Tyra's in full spider eyelashed tard mode. You know "eight of you stand before me..." and all that jive. Jael wins this piece and Jaslene looks perturbed like maybe she didn't take enough hormone treatments for this go-round and is kicking herself. Whitney and Sarah are in the bottom two, and people start crying. Jael looks wide-eyed like someone just put a gun to her back and she's in danger of being shot if her boyfriend doesn't give them the disk they want with the code on it. Sarah gets the axe.

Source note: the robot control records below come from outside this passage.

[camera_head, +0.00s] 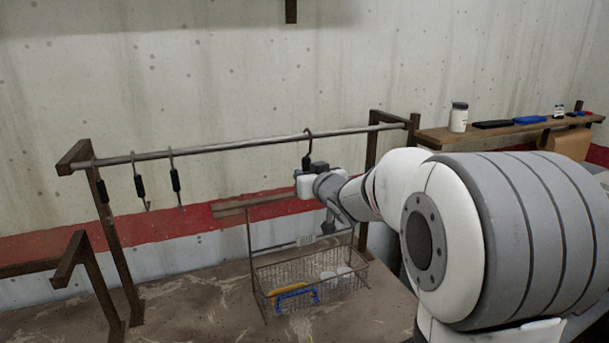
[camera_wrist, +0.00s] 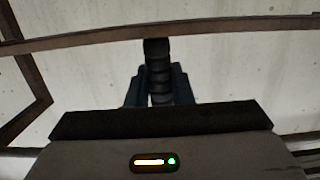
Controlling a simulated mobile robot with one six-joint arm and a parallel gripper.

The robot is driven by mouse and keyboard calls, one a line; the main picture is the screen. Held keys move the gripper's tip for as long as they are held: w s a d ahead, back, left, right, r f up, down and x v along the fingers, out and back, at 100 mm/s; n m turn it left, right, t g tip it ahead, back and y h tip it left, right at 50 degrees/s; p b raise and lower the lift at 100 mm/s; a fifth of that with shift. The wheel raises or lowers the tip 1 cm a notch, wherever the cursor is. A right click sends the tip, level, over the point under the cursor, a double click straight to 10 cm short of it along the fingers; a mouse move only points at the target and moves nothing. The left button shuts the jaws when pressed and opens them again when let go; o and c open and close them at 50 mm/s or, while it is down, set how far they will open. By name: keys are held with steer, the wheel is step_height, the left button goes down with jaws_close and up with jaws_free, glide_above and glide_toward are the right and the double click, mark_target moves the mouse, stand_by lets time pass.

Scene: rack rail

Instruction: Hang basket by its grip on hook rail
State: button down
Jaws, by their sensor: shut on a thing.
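The hook rail (camera_head: 230,146) is a metal rod between wooden end posts in the head view. The wire basket (camera_head: 318,285) is below the rail's right half, with a thin upright frame. It holds a yellow item (camera_head: 287,290) and whitish round items; a blue handle shape shows at its front. My gripper (camera_head: 307,176) is shut on a black grip just below the rail; the ribbed grip (camera_wrist: 159,78) shows between the fingers in the wrist view. A dark hook (camera_head: 308,134) rises from this grip and curves at the rail's height. I cannot tell whether it bears on the rail; the grip-basket link is hidden.
Several dark-handled hooks, such as one hook (camera_head: 175,181), hang at the rail's left. A shelf (camera_head: 470,134) at right holds a jar (camera_head: 459,117) and small items. A worktop (camera_head: 190,300) lies below, with a wooden frame (camera_head: 80,262) at left. The rail's middle is free.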

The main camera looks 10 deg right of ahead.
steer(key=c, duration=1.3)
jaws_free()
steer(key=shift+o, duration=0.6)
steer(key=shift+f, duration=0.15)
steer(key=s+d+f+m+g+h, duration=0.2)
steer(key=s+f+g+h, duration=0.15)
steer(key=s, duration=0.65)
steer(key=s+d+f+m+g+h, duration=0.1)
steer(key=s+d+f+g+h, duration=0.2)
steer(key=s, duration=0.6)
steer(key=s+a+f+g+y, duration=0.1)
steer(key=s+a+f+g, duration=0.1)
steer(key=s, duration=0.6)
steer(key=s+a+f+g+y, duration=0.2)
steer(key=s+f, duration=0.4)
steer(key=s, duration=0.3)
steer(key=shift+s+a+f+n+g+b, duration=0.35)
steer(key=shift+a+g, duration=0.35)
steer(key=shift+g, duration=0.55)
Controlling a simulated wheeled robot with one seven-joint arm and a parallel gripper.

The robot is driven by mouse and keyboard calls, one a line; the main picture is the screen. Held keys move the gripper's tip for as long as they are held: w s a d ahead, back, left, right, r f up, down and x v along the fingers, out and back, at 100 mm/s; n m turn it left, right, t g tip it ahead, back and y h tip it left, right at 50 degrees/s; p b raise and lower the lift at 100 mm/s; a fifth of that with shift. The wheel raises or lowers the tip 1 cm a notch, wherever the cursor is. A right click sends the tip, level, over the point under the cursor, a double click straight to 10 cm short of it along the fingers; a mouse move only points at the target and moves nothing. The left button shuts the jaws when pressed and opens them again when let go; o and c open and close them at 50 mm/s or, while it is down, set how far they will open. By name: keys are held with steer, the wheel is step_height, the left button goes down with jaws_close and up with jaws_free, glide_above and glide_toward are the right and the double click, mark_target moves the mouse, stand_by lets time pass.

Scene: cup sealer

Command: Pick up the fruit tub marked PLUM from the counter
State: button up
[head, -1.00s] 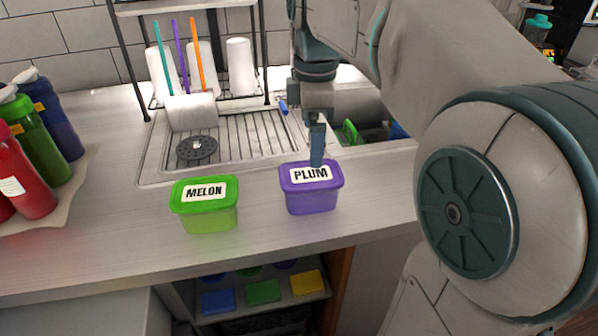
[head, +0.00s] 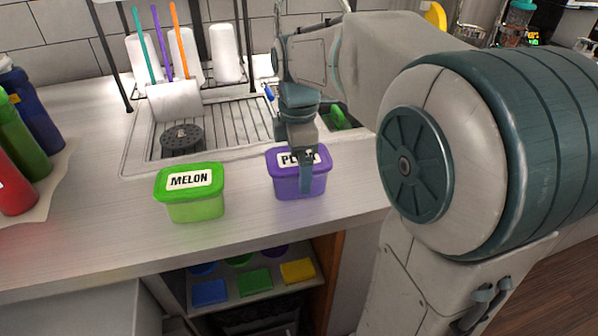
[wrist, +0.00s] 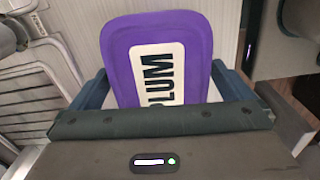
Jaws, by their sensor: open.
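The purple tub marked PLUM (head: 287,184) stands upright on the counter, to the right of the green tub marked MELON (head: 195,205). My gripper (head: 304,178) is over the PLUM tub, and one finger reaches down in front of its near side, hiding part of the label. In the wrist view the purple lid (wrist: 118,50) lies between the two open fingers, one on either side. Whether the fingers touch the tub cannot be told.
A sink with a drying rack (head: 205,119) lies behind the tubs. Several bottles (head: 22,138) stand at the left. Shelves under the counter hold coloured lidded tubs (head: 254,282). Counter (head: 110,235) is clear in front and to the left of the tubs.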

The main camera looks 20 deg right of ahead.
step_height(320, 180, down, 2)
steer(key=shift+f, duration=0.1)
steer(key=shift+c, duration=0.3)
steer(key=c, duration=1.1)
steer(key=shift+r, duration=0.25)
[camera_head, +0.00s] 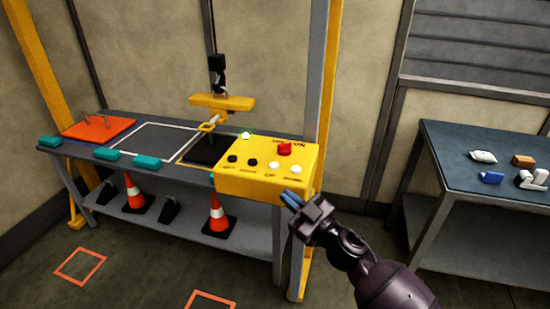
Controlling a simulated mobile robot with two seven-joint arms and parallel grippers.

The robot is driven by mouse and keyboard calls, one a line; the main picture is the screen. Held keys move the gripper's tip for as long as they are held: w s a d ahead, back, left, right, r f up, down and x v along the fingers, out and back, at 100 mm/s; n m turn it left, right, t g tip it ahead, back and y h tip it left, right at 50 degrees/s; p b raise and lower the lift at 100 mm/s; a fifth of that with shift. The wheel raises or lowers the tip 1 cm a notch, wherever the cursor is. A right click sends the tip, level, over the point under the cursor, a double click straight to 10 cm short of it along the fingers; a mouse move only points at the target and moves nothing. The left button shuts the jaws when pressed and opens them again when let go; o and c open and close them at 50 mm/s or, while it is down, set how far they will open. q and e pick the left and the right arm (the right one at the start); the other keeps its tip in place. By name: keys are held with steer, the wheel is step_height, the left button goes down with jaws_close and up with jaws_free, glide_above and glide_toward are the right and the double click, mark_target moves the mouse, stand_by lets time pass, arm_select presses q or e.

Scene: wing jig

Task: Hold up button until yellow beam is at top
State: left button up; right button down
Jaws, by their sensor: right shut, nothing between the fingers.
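A yellow control box (262,185) stands at the right end of the grey bench. Its sloped face carries two black buttons, two white buttons (285,168) and a red button (284,149); I cannot read which is the up button. The yellow beam (222,102) hangs level from a hook, low over the bench, with a yellow link below it. My right gripper (288,197) is shut and empty, at the lower right front of the box. I cannot tell whether its fingertips touch the box. My left gripper is not in view.
The bench (175,193) bears an orange plate (98,128) with handles and teal blocks (147,162). Orange cones (218,215) stand on its lower shelf. Yellow posts (325,90) flank it. A table (455,165) at right holds several small parts. Floor between is clear.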

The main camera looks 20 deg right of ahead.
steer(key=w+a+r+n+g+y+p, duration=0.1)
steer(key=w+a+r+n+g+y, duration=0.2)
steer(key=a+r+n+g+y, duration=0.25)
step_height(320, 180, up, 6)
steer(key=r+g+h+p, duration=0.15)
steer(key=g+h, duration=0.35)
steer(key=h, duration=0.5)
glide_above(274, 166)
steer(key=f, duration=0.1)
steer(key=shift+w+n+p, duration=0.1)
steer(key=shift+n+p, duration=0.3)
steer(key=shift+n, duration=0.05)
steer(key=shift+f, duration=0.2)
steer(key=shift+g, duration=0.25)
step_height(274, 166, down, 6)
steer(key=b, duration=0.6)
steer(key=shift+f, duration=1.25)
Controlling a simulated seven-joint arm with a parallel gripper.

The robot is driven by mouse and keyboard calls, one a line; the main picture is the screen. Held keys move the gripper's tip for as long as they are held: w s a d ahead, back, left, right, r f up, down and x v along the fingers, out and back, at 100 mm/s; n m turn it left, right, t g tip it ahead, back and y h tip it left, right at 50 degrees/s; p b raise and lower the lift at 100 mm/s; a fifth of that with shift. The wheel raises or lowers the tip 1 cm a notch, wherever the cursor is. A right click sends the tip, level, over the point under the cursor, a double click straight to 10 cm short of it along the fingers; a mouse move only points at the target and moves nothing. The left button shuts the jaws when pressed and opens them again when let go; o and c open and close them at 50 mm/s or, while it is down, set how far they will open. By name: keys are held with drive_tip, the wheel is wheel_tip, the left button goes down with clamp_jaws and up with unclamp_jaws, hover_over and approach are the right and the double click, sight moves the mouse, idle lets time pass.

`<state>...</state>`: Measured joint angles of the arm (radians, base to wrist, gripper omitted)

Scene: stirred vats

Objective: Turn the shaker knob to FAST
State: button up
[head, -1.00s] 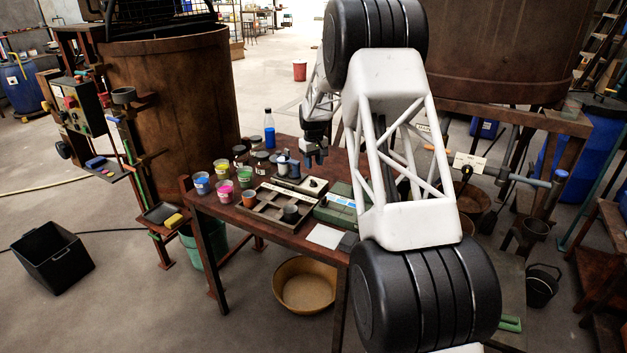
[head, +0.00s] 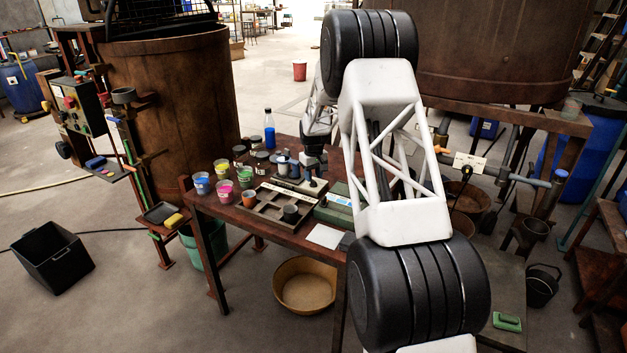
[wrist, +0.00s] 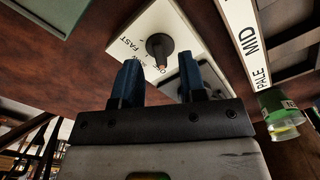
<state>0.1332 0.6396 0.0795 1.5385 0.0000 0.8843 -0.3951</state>
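The shaker (head: 289,185) stands on the brown table behind the sectioned tray, partly covered by my arm's end in the head view. In the wrist view its pale control plate (wrist: 180,22) carries a dark round knob (wrist: 158,46). FAST is printed to the knob's left; smaller marks below are hard to read. The knob's pointer seems to face these lower marks, away from FAST. My gripper (wrist: 160,64) is open, its two blue fingers apart on either side of the knob's line, with nothing between them. I cannot tell how far above the knob they are.
The sectioned tray (head: 262,212) with PALE and MID labels lies close by. A green device (head: 335,213), colour cups (head: 223,188) and a blue bottle (head: 269,135) are also on the table.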

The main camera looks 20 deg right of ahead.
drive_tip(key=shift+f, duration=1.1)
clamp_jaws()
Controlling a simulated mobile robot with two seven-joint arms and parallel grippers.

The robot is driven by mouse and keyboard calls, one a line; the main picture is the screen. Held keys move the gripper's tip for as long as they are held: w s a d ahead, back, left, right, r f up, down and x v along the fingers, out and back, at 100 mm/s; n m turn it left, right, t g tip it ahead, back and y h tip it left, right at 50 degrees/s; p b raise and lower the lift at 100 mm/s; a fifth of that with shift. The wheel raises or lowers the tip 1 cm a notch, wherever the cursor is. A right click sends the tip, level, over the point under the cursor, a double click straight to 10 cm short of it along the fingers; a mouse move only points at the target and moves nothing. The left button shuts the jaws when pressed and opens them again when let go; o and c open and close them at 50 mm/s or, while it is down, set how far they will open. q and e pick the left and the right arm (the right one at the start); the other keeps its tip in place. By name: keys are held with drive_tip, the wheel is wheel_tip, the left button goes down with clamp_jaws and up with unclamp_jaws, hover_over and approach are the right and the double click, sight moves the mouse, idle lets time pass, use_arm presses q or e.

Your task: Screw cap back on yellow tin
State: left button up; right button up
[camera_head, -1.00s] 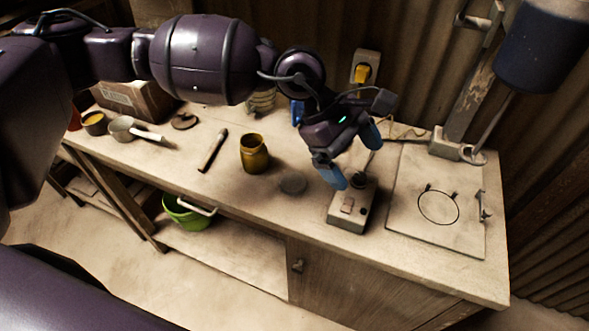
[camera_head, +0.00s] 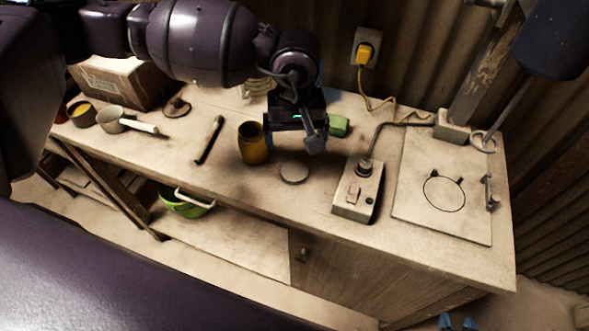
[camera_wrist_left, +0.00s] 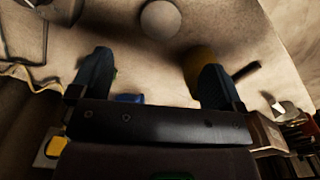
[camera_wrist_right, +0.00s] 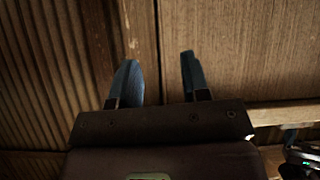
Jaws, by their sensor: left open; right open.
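The yellow tin (camera_head: 253,143) stands upright on the bench, its top dark and apparently uncapped. A flat grey disc (camera_head: 293,172), which looks like the cap, lies on the bench to the tin's right and nearer the front. My left gripper (camera_head: 292,140) is open and empty, pointing down just right of the tin. In the left wrist view the disc (camera_wrist_left: 160,19) lies beyond the fingertips, and one finger partly covers the tin (camera_wrist_left: 196,65); contact cannot be told. My right gripper (camera_head: 457,323) is open and empty below the bench front, facing wood panelling (camera_wrist_right: 230,50).
A switch box (camera_head: 358,191) with a bent rod stands right of the disc, before a square plate (camera_head: 410,205). A green block (camera_head: 338,125) lies behind. Bench front near the disc is clear.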

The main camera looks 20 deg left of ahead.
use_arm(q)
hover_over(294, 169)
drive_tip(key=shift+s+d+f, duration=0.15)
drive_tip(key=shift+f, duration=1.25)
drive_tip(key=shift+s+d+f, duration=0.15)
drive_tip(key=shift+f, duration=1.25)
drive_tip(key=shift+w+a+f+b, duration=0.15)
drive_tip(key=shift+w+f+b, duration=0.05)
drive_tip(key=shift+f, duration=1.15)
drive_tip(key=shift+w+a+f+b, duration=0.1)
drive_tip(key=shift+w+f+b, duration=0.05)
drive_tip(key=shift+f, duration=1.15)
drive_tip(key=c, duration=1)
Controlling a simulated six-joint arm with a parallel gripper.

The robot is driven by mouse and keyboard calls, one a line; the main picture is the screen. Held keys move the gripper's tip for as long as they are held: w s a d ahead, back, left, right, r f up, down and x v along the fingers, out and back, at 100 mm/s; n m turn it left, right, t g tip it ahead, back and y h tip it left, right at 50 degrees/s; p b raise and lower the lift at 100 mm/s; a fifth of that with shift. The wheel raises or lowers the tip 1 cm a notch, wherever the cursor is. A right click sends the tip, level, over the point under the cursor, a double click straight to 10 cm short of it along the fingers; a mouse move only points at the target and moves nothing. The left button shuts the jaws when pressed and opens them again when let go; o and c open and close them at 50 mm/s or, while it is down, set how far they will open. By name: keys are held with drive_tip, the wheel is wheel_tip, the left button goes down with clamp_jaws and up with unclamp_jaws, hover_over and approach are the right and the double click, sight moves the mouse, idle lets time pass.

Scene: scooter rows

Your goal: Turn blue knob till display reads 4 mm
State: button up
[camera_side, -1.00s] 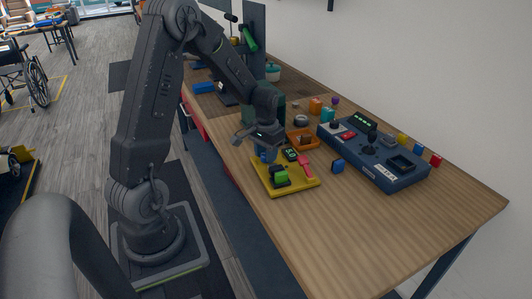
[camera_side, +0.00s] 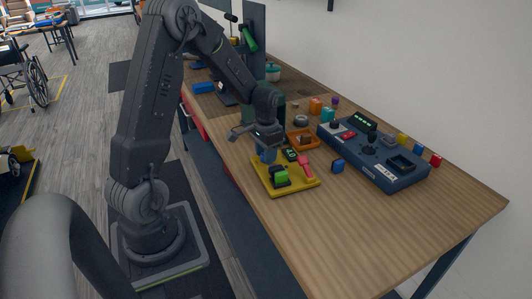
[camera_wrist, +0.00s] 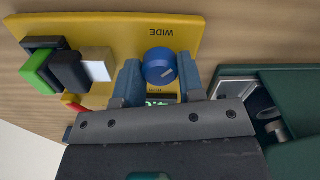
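The yellow fixture (camera_side: 301,185) lies on the near side of the wooden bench, and its plate (camera_wrist: 111,27) fills the upper left of the wrist view. The blue knob (camera_wrist: 160,67) has a pale pointer line and shows between my fingertips. In the side view the knob (camera_side: 268,156) is just below my gripper. My gripper (camera_wrist: 159,64) is open, with one finger on each side of the knob; contact is not clear. The display (camera_wrist: 158,100) has green digits, partly hidden by my gripper and not clearly readable; it also shows in the side view (camera_side: 290,154).
The fixture also carries a green-and-black block (camera_wrist: 52,68) and a red lever (camera_side: 306,167). An orange tray (camera_side: 303,138) and a blue control console (camera_side: 374,155) stand to the right. A dark green case (camera_wrist: 290,110) is close beside the fixture. The bench front is clear.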

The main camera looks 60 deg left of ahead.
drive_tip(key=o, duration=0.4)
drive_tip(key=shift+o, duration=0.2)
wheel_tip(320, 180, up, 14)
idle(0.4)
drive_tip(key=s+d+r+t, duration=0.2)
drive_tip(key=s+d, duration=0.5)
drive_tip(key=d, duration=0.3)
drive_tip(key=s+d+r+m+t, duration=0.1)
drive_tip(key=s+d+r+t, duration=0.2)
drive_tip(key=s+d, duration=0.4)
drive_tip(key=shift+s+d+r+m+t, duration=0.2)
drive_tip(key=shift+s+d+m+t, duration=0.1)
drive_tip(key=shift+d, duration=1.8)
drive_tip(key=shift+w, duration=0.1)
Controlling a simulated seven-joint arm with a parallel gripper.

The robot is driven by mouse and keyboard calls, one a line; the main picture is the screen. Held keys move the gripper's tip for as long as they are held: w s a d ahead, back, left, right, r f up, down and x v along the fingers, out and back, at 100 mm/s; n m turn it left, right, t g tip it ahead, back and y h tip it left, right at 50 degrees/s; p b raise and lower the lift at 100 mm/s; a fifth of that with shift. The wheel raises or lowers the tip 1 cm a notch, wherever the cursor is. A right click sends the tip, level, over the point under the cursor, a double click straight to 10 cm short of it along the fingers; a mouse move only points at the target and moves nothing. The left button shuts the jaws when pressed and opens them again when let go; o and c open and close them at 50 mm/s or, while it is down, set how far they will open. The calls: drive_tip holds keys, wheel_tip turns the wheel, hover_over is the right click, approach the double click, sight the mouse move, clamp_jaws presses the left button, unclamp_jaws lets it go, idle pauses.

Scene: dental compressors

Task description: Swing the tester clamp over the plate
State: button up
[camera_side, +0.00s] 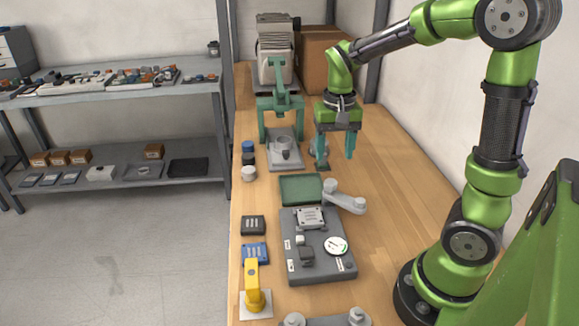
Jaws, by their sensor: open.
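The tester (318,268) is a dark grey block on the wooden bench, with a white round gauge (336,246) at its right. A light metal plate (310,217) sits on its upper part. The grey clamp (345,201) is an arm with round knobs at both ends; it points out to the right, beside the plate and not over it. My gripper (336,160) is open and empty, fingers pointing down, above the bench behind the clamp and apart from it. A grey round part is partly hidden behind the left finger.
A green tray (300,188) lies just behind the tester. Black (253,225) and blue (254,252) boxes and a yellow tool (254,290) line the left edge. A grey fixture (285,150) and a cardboard box (325,55) stand farther back. Bench right of the clamp is clear.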

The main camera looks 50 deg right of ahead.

Sarah cries and let's just say that Cover Girl is no longer waterproof in this happening. She looks like a chimney sweep gave her the backhand. Tyra tells her to trust her beauty. Which sounds kinds arbitrary and like she's running out of shit to give as advice. Sarah feels that she's opened up here more than she's ever opened up and she's really disappointed. Hey, at least you're not Negative Renee's abandoned baby.

Next - The twins are back! And lesbian Kim from cycle whatever gets down in a limo with Dionne! Who's not thrilled because she doesn't even kiss her own damn boyfriend!




6 Comments

"I can smell her stank from here. Get the Febreeze"
Classic J, i love it!!!

"She looks like a chimney sweep gave her the backhand"

"Whitney's sticking out her tongue in hers and she's a pretty girl, but it looks like a tentacle and I need it to be gone off my screen V"

"She talks with Brittany by the giant horizontal Bic outside,"

"And she walks out from behind said sketchpad, dressed like she's been working at Over Our Heads on "Facts of Life"

...there's just too many. One of your best recaps yet. You've redeemed yourself from last week, but don't let it happen again. kisses.

LOVES it!!

April 10, 2007 12:44 PM

One of the best recaps ever. I was dying! J. Harvey, you really make me want to watch Top Model with you.

V!!!!!!!!!!!!!!!!!!!!!!!!!!!!!!!!!!! Oh my GOHHH!!! LOL!

April 10, 2007 4:42 PM

I don't know if it's because I'm drunk right now, but this recap had my ass cracking up. You're my hero J.